Pre 1960s car and parts would be "hot rod". Post 1960s and it can be a street rod. This is about descriptive language. Blur terms and communication becomes ambiguous. It does not matter if the thing takes cues from another era. Call it a Mod(ern) rod. A hot rod would "fit" in a James Dean movie and Modrod would not.


It certainly is an interesting build and while its not my sort of thing I can fully appreciate the amount of time and effort that has gone into building it. There are features that I really like, the wheel colour is awesome and very modern, my kitchen is filled with copper items!

As an advertisement for what 2 guys can achieve its amazing. If they wanted to go into business then this is the perfect promo tool.


While I appreciate this build it can't be a hot rod as it clearly not driven. That interior is gorgeous but I feel sad that it won't ever be embraced. Would love to see more bench seat conversions, they're so perfect for "cruisers".


It's driven...just drove to Rotterdam and back for 100% tuning


Just to clear this up... the car is never trailered, it is driven to all shows it attends. It works as a car should, and that created some of the biggest hurdles when shaving and tucking the bay and building the interior.


That's good to hear!


Not my cup-O-tea, but it's pretty amazing how much attention to detail this thing has.
It reminds me of when I used to have a subscription to Euro Tuner in the late 90's or early 2000. It seemed like there were tons of cars very similary to this in build.
Also, I kinda had an image of a hot rod as a big ole classic car with a v8 in it. And I kinda thought a hot hatch was something that was more of a performance hatch, like an EG civic with a nice swap and mostly performance parts. Those were always the mental images I've had of those 'definitions'. I can't consider this car either of those.


Can appreciate the workmanship but it's not for me. I think it's the choice of base car as much as anything.


Sickest car ever!!


I don't see anything different, or divisive, about this build that I haven't seen done on Golf after Golf after Golf. A majority of this is keeping with current trends, albeit perhaps, a mixture of scenes. This build blends in seamlessly with any of the others coming out of the UK.


As a show car its spot on really, always liked mk4 and mk5 fiestas.

Loved the originality of the build VS the common street car, but it's a bit too much for me, as this is spotless and not really drivable.


For those of you who don't consider this a hot hatch, it was definitely a hot hatch of its time, the zetec-s was a huge improvement of its base model counterparts and with a small amount of fettling, they make a pretty capable and fun track day car!

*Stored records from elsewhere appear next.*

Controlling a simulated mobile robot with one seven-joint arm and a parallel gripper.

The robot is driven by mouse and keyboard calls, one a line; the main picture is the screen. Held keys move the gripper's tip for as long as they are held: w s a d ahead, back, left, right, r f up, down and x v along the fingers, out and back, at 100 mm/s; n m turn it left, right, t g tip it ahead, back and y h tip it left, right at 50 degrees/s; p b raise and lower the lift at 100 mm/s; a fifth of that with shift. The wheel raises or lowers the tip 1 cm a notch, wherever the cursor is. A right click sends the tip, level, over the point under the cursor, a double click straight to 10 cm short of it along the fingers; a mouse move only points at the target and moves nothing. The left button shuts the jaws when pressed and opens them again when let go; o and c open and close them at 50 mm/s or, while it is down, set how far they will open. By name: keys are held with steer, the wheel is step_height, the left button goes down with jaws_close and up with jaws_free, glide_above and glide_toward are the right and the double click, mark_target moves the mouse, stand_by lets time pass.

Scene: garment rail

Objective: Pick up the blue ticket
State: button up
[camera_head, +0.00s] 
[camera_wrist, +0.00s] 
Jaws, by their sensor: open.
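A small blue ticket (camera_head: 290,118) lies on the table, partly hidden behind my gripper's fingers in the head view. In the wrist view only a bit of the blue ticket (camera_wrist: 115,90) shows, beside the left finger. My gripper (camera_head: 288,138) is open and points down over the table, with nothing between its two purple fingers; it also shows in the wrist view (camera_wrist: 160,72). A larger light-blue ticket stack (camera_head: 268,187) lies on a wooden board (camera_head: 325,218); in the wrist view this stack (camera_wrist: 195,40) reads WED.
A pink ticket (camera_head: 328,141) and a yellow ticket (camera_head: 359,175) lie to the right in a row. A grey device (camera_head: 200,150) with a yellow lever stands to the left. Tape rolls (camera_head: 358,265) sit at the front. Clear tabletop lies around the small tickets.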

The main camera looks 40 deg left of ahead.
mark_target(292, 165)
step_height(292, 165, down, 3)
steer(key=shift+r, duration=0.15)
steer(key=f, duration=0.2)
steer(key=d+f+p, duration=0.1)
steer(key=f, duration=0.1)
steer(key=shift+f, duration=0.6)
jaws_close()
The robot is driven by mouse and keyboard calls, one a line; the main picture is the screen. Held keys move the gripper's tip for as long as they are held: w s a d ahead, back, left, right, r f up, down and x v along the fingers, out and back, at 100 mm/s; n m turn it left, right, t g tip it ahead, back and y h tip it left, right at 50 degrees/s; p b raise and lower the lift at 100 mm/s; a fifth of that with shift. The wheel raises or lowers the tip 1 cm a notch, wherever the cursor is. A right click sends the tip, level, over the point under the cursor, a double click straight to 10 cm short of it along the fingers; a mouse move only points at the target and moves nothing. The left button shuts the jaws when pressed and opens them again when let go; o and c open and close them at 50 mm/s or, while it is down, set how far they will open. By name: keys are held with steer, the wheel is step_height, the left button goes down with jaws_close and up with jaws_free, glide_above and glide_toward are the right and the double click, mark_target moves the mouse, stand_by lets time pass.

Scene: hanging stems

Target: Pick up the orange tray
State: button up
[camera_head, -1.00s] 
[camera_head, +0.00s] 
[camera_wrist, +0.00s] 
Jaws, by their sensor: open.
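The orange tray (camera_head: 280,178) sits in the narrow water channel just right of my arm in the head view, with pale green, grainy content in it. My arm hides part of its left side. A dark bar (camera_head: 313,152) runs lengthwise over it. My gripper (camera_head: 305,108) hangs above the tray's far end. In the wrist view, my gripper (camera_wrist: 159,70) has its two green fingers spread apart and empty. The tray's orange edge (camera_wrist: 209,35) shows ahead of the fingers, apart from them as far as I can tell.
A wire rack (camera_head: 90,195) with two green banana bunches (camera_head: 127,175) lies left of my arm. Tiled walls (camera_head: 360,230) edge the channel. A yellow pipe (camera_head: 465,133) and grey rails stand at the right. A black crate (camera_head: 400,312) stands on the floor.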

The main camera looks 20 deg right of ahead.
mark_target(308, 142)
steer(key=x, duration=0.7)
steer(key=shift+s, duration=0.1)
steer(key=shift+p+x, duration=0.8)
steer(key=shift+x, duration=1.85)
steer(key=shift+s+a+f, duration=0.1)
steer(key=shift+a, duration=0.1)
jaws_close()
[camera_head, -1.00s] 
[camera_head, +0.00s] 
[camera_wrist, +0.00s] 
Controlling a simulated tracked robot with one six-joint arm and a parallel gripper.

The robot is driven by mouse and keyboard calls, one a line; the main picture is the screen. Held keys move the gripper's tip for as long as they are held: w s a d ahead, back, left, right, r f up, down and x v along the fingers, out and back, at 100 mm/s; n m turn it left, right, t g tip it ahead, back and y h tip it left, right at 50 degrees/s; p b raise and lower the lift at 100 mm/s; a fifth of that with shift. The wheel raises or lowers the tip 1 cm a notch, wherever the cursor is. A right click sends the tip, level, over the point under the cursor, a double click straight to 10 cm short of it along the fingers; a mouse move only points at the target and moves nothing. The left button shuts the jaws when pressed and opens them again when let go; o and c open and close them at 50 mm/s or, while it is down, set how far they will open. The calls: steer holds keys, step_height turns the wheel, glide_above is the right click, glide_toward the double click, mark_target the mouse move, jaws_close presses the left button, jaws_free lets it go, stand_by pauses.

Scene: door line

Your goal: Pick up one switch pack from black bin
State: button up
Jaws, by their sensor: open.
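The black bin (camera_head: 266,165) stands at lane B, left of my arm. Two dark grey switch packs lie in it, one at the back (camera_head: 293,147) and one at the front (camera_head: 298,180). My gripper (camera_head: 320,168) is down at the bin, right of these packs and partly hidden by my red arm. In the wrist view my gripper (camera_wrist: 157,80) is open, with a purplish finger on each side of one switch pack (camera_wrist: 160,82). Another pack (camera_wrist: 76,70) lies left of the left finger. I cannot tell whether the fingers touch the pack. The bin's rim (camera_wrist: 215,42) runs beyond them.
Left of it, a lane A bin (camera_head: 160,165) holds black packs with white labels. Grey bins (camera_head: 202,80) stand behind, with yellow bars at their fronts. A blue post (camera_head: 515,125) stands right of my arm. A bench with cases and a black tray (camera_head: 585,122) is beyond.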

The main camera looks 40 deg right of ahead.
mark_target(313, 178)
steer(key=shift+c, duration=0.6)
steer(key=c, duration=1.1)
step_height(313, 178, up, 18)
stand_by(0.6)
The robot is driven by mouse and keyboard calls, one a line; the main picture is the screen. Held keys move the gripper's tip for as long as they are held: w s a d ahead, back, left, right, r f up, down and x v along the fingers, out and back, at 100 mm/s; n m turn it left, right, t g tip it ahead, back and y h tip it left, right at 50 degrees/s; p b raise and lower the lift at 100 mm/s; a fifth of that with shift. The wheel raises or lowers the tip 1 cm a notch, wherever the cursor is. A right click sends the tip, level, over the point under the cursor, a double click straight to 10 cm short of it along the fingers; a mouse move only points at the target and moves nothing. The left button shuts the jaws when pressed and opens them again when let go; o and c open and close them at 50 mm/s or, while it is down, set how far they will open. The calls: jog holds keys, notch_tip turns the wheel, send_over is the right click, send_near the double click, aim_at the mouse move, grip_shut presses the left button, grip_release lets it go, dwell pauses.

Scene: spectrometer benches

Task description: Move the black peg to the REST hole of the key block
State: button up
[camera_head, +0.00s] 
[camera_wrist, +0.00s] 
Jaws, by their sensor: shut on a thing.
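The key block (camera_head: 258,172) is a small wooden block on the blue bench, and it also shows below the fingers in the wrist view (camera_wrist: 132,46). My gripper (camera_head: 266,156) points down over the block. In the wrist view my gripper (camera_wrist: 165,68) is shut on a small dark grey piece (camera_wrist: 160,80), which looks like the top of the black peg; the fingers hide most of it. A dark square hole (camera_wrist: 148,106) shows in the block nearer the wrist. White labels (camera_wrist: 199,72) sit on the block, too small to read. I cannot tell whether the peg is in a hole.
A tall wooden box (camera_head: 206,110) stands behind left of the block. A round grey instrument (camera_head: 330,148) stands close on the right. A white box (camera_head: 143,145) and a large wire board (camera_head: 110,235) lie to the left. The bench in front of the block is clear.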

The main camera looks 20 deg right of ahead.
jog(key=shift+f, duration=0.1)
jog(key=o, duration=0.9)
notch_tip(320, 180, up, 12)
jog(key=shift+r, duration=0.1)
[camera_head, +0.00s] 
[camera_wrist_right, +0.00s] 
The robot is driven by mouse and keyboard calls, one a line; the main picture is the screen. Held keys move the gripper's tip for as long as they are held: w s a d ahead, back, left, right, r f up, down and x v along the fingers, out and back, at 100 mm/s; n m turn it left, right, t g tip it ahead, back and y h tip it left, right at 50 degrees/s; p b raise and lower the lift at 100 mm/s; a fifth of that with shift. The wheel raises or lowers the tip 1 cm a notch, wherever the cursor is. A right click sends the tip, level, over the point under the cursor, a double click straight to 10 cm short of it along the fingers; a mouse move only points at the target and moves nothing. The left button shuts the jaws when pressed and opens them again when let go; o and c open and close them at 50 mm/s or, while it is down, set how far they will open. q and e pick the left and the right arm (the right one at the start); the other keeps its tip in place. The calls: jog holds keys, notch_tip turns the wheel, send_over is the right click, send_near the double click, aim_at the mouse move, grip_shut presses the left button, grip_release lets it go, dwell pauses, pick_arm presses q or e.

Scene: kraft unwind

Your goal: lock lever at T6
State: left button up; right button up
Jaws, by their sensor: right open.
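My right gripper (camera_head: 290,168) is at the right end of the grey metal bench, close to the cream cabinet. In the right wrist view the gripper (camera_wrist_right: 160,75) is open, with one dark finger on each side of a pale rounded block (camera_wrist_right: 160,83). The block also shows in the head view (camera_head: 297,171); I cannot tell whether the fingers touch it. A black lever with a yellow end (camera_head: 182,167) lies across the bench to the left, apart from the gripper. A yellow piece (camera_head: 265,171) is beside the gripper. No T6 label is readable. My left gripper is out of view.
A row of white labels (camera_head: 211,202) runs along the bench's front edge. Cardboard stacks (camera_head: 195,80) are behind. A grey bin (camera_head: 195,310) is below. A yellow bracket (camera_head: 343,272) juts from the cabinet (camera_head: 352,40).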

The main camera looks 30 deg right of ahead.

I was always under the impression that a hot rod back in the days of the model A and model T was about losing weight by chopping and channelling and getting more horsepower to race on dry lake beds and salt pans? Then later on the definition of hot rod changed when people would modify then 'old' cars to LOOK like a hot rod and that was what a hot rod became? a 'style'? Don't get me wrong there are still FAST hot rods!

Matthew Everingham

You made the right decision to share this. It isn't a typical Speedhunter ride, but that's a good thing right? Sure it sits outside of the usual scope, but the ideas, the quality of the build and the owner's ability to create HIS perfect car without trying to please the masses are all feature-worthy.
Nice one, boys!


This particular build cannot be called a Hot Rod. No way. Hot hatches overall can, yes, but not this one. The reason is that it lacks the basic safety features that would allow for spirited driving. I'd be afraid to get in a collision going faster that 25 mph.

That said, the artistic skill that went into this build is something that should be noted. However, this is a show car and not something to go out and drive spiritedly.


This is one of the best articles I have come across. Keep up the good work.


This is so awesome.

Miles Hayler-MacMillan

Impressive build, but surely it's no longer road legal? Lap belts? No wing mirrors? No indicator repeaters?


I would love to see a Evo built this way!